#### [Task requirements]
Wherever the string "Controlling" appears in the listing, copy that line.

>> Begin

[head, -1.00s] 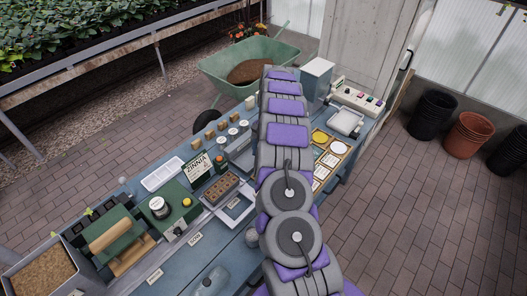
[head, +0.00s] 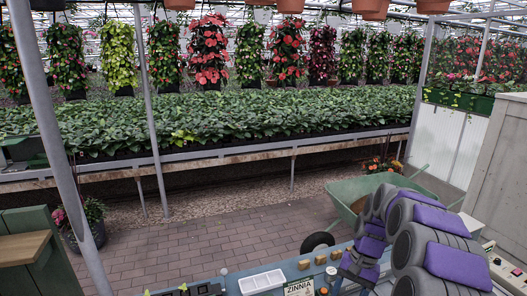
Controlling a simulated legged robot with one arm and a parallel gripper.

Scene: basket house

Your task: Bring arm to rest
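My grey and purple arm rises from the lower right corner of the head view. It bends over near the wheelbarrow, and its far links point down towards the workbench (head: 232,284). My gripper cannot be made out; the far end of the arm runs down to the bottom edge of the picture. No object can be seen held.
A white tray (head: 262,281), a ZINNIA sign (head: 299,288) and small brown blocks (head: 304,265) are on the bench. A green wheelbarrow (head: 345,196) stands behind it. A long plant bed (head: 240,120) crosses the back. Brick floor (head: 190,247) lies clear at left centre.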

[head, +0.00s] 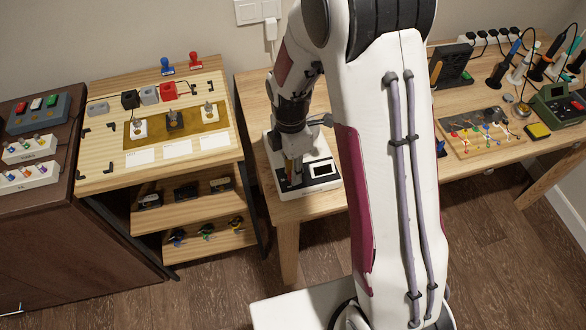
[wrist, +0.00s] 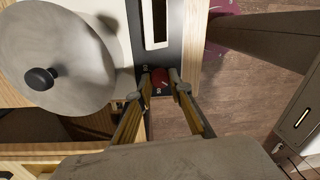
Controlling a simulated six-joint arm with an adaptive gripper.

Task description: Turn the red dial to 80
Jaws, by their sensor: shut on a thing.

>> End

#### [Exercise result]
Controlling a simulated legged robot with one arm and a parallel gripper.
Controlling a simulated six-joint arm with an adaptive gripper.

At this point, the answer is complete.